Pretty darn good control: when are approximate solutions better than approximate models
Felipe Montealegre-Mora, Marcus Lapeyrolerie, Melissa Chapman, Abigail G. Keller, Carl Boettiger
TL;DR
The paper investigates when an optimal solution for a simplified, stylized fishery model can outperform an approximate solution for a more realistic, complex model. It demonstrates that deep reinforcement learning (DRL) can learn policy functions directly from interactions with four progressively complex multi-species fisheries models, achieving higher long-term rewards and fewer near-extinction events than classical constant-mortality or constant-escapement policies, especially in the most complex scenarios. A key finding is that DRL not only matches the interpretable form of escapement-like controls but also tailors responses to the broader state of the ecosystem, yielding robust performance under parameter uncertainty. This work suggests that expressive, model-free control can provide practically useful, data-driven policies for ecological management where traditional methods struggle with complexity and uncertainty.
Abstract
Existing methods for optimal control struggle to deal with the complexity commonly encountered in real-world systems, including dimensionality, process error, model bias and data heterogeneity. Instead of tackling these system complexities directly, researchers have typically sought to simplify models to fit optimal control methods. But when is the optimal solution to an approximate, stylized model better than an approximate solution to a more accurate model? While this question has largely gone unanswered owing to the difficulty of finding even approximate solutions for complex models, recent algorithmic and computational advances in deep reinforcement learning (DRL) might finally allow us to address these questions.
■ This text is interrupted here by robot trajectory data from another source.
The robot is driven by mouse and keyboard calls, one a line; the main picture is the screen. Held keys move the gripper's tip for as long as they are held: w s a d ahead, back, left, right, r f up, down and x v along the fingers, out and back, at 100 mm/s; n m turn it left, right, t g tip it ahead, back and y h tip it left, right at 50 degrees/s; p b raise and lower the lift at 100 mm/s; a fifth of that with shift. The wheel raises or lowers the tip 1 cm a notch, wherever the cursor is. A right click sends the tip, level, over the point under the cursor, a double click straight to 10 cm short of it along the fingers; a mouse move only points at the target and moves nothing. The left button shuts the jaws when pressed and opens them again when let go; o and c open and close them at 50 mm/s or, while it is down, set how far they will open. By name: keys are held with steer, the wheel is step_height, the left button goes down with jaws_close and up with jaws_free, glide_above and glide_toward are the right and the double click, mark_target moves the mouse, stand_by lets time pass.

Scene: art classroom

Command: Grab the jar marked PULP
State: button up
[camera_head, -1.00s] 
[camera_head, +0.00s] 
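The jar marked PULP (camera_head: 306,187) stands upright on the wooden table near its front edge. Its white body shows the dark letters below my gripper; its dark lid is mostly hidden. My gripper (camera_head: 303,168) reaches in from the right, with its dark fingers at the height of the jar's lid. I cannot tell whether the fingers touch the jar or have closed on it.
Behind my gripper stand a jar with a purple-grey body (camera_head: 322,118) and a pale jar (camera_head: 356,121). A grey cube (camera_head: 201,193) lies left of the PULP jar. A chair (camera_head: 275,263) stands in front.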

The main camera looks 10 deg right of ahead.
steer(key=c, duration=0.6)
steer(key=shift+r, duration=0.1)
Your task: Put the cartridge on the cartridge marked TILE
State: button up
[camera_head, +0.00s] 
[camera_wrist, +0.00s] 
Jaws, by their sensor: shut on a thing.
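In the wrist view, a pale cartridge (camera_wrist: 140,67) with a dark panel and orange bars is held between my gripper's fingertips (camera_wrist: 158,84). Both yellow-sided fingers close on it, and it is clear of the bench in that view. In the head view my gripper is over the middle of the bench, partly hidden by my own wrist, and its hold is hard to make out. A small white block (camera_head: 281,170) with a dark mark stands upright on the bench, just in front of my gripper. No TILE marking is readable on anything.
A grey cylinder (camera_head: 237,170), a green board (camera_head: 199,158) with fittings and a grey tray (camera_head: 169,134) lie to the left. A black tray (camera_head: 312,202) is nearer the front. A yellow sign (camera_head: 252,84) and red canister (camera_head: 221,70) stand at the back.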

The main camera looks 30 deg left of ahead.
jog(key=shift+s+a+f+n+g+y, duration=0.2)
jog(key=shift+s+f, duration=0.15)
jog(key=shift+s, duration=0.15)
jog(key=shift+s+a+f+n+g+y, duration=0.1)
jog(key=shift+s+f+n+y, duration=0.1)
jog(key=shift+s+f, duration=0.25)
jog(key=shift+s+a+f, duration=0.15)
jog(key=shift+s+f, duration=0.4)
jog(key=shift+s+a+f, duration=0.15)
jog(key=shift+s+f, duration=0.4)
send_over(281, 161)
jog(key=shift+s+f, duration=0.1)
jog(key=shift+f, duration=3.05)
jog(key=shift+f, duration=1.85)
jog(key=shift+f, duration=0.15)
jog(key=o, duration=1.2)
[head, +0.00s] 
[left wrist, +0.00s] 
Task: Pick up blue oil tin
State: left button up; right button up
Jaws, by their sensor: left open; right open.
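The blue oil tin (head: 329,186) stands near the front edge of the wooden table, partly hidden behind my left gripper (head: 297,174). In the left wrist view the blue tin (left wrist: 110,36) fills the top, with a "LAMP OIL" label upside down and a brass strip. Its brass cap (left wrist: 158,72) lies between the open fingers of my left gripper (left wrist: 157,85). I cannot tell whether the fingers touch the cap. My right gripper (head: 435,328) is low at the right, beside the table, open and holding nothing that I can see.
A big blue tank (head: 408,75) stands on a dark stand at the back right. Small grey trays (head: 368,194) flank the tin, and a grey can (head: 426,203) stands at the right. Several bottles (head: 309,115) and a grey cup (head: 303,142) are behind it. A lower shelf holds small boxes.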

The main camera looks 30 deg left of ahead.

DRL methods have to date been applied primarily in the context of games or robotic mechanics, which operate under precisely known rules. Here, we demonstrate the ability for DRL algorithms using deep neural networks to successfully approximate solutions (the "policy function" or control rule) in a non-linear three-variable model for a fishery without knowing or ever attempting to infer a model for the process itself. We find that the reinforcement learning agent discovers an effective simplification of the problem to obtain an interpretable control rule. We show that the policy obtained with DRL is both more profitable and more sustainable than any constant mortality policy -- the standard family of policies considered in fishery management.